Thank you all for your help :)

David
  • 11
  • `a = [122, pass123, dav1, 1355122]` is not valid Python syntax. – BrokenBenchmark Jan 07 '23 at 17:57
  • Yes, I forgot to include the “” in the post – David Jan 07 '23 at 18:12
  • @David, can you paste a more representative and bigger array of words (and expected common patterns for it) so I can test my solution for you? – RomanPerekhrest Jan 07 '23 at 18:25
  • @RomanPerekhrest Sure. I can give you the file but not the common patterns since i was not able to get them... https://drive.google.com/file/d/1iFNF3w0xsU113tztIciu2dMPEDG-g-y4/view?usp=share_link – David Jan 08 '23 at 10:44

3 Answers3

0

I tried this out:

def catalogue_patterns(word, min_len, max_len):
    n_chars = len(word)
    patterns = Counter()
    for start in range(n_chars - min_len):
        for end in range(
                start + min_len, min(start + max_len + 1, n_chars)):
            seq = word[start:end]
            patterns[seq] += 1
    return patterns

which for catalogue_patterns('abcabcd', 3, 5) returns:

Counter({'abc': 2,
         'abca': 1,
         'abcab': 1,
         'bca': 1,
         'bcab': 1,
         'bcabc': 1,
         'cab': 1,
         'cabc': 1})

Then

def catalogue_corpus(corpus, min_len, max_len):
    patterns = Counter()
    for word in corpus:
        patterns += catalogue_patterns(word, min_len, max_len)
    return patterns

patterns = catalogue_corpus(corpus, 3, 5)
print(patterns.most_common())

(where corpus would be your list of words). I ran it on a list of 100,000 artificially generated words and it took about 19s. In a real corpus, where certain words are repeated frequently, you can memoize the function for additional speed. You can do this easily in python using lru_cache:

from functools import lru_cache

@lru_cache()
def catalogue_patterns_memoized(word, min_len, max_len):
    n_chars = len(word)
    patterns = Counter()
    for start in range(n_chars - min_len):
        for end in range(
                start + min_len, min(start + max_len + 1, n_chars)):
            seq = word[start:end]
            patterns[seq] += 1
    return patterns

If speed is really an issue though, you can get much faster speeds doing this in C (or Cython) instead.

As a side note:

Counter(
    reduce(
        lambda x, y: x + y,
        map(lambda word: catalogue_patterns(word, 3, 5), corpus)))

took about 8x as long.

My artificial test corpus was generated using:

import numpy as np

def generate_random_words(n, mean_len=5):
    probs = np.array([10, 2, 6, 4, 20, 3, 4])
    probs = probs / probs.sum()
    return [
        ''.join(
            np.random.choice(
                list('abcdefg'),
                size=np.random.poisson(mean_len),
                p=probs))
        for _ in range(n)]

corpus = generate_random_words(100_000, 5)
print(corpus[:10])
  • Hi Damian, thank you very much. For some reason, I'm not getting the same timings as you. I'm using a wordlist of 84k words but it's taking a lot of time (I ran it for 5 min and it didn't finish) the speed I'm getting is around 10k words/min. I can't use C or Cython because this functionality is part of a more complete tool in Python i'm implementing – David Jan 08 '23 at 10:36
  • Could you try using the file I provided above? It needs to be converted to a list however. This one has 300k words – David Jan 08 '23 at 10:46
0

Try nltk.probability.FreqDist module to find the number of times each token has occurred:

import nltk

n = 3
with open('your.txt') as f:
    tokens = nltk.tokenize.word_tokenize(f.read())
    freq_dist = nltk.FreqDist(t.lower() for t in tokens)

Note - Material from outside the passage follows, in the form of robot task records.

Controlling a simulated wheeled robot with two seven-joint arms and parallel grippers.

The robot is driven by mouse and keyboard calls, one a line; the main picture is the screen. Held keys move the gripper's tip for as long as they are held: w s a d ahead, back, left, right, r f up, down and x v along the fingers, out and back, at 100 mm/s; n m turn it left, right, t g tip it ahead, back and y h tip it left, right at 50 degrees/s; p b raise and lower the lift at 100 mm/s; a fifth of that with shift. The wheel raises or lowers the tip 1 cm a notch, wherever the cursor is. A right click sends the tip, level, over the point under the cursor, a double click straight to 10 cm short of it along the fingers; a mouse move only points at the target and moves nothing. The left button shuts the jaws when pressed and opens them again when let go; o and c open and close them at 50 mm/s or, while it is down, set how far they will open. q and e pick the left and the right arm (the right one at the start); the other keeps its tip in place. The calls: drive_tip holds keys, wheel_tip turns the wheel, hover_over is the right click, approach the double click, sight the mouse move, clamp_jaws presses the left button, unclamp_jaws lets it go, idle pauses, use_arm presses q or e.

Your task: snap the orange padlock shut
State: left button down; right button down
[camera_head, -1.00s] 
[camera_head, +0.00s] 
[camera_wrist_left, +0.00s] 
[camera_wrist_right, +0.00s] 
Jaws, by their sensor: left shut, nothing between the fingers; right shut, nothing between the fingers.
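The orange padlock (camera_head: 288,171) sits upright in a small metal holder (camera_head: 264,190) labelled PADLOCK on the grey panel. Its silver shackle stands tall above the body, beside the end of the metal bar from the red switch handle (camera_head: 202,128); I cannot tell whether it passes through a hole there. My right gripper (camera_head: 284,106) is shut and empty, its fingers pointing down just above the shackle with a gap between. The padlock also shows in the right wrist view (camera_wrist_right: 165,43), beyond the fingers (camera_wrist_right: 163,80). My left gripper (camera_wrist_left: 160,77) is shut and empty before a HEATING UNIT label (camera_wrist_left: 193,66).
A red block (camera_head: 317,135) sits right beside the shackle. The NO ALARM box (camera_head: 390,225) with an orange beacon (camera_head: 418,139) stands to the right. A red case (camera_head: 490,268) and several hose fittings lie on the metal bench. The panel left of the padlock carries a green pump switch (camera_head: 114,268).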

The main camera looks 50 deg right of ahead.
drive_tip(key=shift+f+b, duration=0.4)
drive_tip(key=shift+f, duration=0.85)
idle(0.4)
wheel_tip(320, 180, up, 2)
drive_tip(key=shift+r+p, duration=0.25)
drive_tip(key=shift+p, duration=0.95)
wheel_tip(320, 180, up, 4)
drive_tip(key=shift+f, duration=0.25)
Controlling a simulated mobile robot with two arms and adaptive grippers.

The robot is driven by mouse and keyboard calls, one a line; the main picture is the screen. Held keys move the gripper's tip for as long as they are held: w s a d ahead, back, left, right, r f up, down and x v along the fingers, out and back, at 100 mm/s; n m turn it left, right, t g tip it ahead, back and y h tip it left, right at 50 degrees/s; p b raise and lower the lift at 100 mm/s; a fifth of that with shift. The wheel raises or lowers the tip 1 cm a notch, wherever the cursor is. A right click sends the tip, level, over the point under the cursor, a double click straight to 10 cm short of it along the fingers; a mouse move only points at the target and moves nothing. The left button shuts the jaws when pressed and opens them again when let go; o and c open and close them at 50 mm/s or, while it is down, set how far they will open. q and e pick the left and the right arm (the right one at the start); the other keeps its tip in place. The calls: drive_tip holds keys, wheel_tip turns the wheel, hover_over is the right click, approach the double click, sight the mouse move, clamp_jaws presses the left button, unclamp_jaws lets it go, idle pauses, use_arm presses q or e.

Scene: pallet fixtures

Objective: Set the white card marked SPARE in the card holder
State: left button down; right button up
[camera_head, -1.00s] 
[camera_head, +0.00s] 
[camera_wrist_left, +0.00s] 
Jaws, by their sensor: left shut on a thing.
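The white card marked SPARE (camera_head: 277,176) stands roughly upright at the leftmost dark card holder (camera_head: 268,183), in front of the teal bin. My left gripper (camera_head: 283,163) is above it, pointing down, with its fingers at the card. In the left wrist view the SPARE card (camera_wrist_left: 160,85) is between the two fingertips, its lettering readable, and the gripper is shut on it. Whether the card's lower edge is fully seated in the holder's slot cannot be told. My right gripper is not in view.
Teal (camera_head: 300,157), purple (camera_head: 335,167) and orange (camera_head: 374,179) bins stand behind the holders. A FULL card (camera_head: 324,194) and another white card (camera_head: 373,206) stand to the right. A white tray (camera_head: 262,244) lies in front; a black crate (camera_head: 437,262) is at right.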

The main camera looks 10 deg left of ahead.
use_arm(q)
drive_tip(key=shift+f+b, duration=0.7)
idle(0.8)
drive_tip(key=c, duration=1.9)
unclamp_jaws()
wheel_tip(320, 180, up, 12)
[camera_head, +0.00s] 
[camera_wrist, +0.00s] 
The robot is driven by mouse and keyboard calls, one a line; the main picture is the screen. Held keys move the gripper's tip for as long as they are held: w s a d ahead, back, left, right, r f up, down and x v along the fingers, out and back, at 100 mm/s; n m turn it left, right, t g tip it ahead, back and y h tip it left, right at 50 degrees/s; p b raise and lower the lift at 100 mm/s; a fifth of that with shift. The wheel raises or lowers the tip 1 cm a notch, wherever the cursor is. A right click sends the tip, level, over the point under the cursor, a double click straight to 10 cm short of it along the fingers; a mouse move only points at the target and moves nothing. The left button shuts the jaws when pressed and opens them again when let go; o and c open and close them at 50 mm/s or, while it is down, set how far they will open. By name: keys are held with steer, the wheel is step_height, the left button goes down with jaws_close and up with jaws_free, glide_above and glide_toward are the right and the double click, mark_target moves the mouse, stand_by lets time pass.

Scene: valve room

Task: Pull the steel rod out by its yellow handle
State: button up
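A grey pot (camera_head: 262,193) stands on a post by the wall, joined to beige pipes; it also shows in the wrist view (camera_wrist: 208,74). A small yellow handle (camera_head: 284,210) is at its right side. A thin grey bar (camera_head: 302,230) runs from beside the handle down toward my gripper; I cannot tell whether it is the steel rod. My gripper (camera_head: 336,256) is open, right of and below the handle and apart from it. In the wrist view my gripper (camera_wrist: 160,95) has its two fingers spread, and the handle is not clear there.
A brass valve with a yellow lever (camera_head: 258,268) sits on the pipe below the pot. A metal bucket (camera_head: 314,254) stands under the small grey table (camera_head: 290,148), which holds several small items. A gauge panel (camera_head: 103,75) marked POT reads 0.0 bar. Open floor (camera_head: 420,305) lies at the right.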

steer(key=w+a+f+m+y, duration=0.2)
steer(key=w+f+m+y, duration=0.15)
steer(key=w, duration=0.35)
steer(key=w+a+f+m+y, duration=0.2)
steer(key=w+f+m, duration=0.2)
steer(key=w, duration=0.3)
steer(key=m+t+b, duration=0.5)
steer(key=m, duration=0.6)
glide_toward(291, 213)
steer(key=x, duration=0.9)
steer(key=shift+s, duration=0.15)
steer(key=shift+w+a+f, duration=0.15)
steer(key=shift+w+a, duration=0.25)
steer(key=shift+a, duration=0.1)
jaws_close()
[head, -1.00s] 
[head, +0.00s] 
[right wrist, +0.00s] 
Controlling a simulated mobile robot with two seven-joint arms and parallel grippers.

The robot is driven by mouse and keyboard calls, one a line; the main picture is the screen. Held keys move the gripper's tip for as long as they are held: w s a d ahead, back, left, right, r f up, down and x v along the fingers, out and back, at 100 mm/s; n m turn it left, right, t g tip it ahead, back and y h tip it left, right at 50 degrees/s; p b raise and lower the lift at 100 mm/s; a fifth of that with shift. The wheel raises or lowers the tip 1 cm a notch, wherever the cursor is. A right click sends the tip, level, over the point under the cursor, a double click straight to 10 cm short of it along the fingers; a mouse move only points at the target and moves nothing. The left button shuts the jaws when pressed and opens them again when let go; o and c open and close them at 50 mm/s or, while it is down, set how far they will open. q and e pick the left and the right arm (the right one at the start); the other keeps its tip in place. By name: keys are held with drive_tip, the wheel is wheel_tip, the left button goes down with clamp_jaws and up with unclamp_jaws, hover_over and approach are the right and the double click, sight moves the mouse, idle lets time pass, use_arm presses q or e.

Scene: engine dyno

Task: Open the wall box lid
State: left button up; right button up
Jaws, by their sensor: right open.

    most_common = [(w, c) for w, c in freq_dist.most_common() if len(w) == n and c > 1]
    print(most_common)

The output for your current file:

[('new', 9), ('san', 5), ('can', 2), ('not', 2), ('gon', 2), ('las', 2), ('los', 2), ('piu', 2), ('usc', 2)]
RomanPerekhrest
  • 88,541
  • 4
  • 65
  • 105
0

After some playing around and searching here on Stackoverflow, I landed on a much faster method:

from collections import Counter
import re

import pandas as pd


INPATH = 'path/to/cain.txt'
OUTPATH = 'path/to/patterns.csv'  # save output
MIN_LEN = 3
MAX_LEN = 5


def re_method():
    print('Starting regex method....')
    with open(INPATH) as f:
       corpus = f.read().split('\n')
    alphanum = '\\w'
    patterns = Counter()
    for n in range(MIN_LEN, MAX_LEN + 1):
    matches = re.findall(f'(?=({alphanum * n}))', str(corpus))
        patterns += {k: v for k, v in Counter(matches).items()}
    df = sort_patterns(patterns)
    print(df.head(30))
    df.to_csv(OUTPATH, index=False)


def sort_patterns(patterns):
    df = pd.DataFrame({'pattern': patterns.keys(), 'count': patterns.values()})
    df.sort_values('count', ascending=False, ignore_index=True, inplace=True)
    return df


if __name__ == '__main__':
    re_method()

Runs your full input file in just under 17s.

Special thanks to this @Otto Allmendinger's answer to this post: How to find overlapping matches with a regexp?